## START SUPPLIED RECORDS

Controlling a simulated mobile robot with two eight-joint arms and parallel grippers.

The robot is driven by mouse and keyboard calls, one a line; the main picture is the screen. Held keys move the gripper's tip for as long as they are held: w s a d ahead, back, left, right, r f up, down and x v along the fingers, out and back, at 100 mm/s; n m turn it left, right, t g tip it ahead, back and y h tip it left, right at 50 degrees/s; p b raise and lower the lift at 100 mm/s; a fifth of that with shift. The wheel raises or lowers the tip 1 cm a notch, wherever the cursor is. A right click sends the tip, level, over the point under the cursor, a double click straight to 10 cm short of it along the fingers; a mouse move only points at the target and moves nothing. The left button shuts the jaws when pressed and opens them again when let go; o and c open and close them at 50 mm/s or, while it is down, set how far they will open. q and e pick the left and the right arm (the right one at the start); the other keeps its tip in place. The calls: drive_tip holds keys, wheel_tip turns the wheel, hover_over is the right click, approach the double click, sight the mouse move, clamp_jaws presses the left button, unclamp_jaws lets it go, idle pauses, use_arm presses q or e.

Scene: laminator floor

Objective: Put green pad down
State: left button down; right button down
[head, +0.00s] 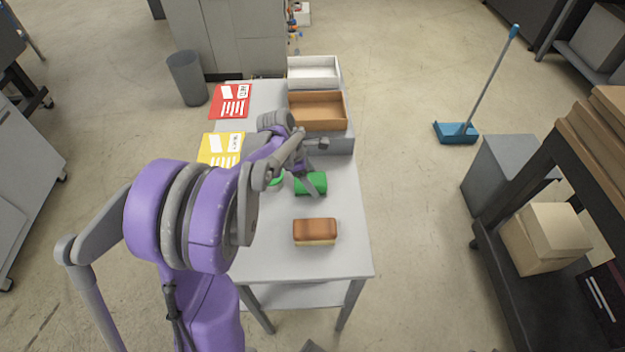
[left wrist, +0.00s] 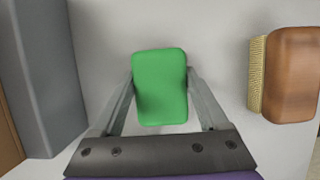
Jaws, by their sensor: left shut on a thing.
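The green pad (head: 316,183) is a rounded block over the middle of the grey table (head: 340,262). My left gripper (head: 308,181) is shut on it. In the left wrist view the pad (left wrist: 160,88) sits between the two fingers, one on each side. I cannot tell whether the pad touches the table top or hangs just above it. My left arm hides part of the table to the left of the pad, where a bit of another green thing (head: 276,181) shows. My right gripper is not in view.
A brown brush block (head: 315,229) lies nearer the table's front edge. Behind the pad stand a grey tray (head: 341,146), an orange-brown tray (head: 318,126) and a white tray (head: 314,84). Red (head: 230,101) and yellow (head: 222,148) cards lie at left. Bare table surrounds the brush.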

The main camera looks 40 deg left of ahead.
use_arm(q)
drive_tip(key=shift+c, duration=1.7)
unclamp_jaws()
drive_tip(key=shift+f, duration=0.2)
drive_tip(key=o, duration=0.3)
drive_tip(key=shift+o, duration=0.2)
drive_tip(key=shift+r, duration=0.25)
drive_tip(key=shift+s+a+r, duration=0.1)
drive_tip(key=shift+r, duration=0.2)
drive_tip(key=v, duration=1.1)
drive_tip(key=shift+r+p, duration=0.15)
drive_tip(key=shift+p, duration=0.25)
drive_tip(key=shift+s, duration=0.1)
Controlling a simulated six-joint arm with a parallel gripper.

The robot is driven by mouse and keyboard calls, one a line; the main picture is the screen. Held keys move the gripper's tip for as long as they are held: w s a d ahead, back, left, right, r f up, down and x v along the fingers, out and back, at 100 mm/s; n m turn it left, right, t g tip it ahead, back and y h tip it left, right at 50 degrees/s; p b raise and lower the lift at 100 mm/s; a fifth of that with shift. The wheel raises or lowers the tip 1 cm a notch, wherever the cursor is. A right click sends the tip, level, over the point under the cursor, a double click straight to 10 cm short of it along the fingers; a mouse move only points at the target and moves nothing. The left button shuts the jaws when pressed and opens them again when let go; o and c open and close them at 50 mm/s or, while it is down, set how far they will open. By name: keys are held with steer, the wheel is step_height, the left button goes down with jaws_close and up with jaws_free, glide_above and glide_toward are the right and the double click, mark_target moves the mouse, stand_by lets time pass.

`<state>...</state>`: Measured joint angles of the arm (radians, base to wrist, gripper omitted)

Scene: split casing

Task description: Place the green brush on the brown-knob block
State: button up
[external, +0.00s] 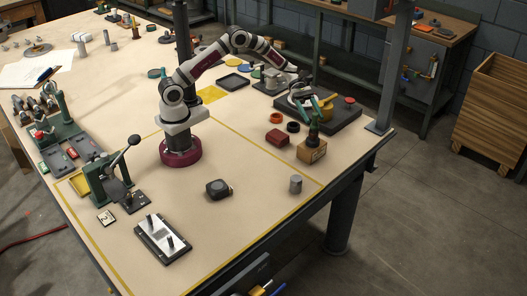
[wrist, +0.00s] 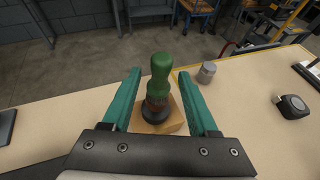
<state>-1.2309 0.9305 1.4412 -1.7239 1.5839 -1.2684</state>
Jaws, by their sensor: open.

## END SUPPLIED RECORDS

■ YOUR INSTRUCTIONS: Every line from the top of the material above through the line with "[left wrist, +0.00s]" should be duplicated exactly, please; leave out the pictures.

■ EXERCISE ANSWER:
Controlling a simulated mobile robot with two eight-joint arms and parallel grippers.

The robot is driven by mouse and keyboard calls, one a line; the main picture is the screen. Held keys move the gripper's tip for as long as they are held: w s a d ahead, back, left, right, r f up, down and x v along the fingers, out and back, at 100 mm/s; n m turn it left, right, t g tip it ahead, back and y h tip it left, right at 50 degrees/s; p b raise and lower the lift at 100 mm/s; a fifth of that with shift. The wheel raises or lowers the tip 1 cm a notch, wherever the cursor is. A right click sends the tip, level, over the point under the cursor, a double click straight to 10 cm short of it along the fingers; a mouse move only points at the target and moves nothing. The left button shuts the jaws when pressed and opens them again when let go; o and c open and close them at 50 mm/s or, while it is down, set how far they will open. q and e pick the left and the right arm (the right one at the start); the other keeps its tip in place. The calls: drive_tip holds keys, wheel_tip turns the wheel, hover_over is the right click, approach the double click, sight the mouse move, clamp_jaws presses the left button, unclamp_jaws lets it go, idle pauses, use_arm presses q or e.

Scene: laminator floor

Objective: Put green pad down
State: left button down; right button down
[head, +0.00s] 
[left wrist, +0.00s] 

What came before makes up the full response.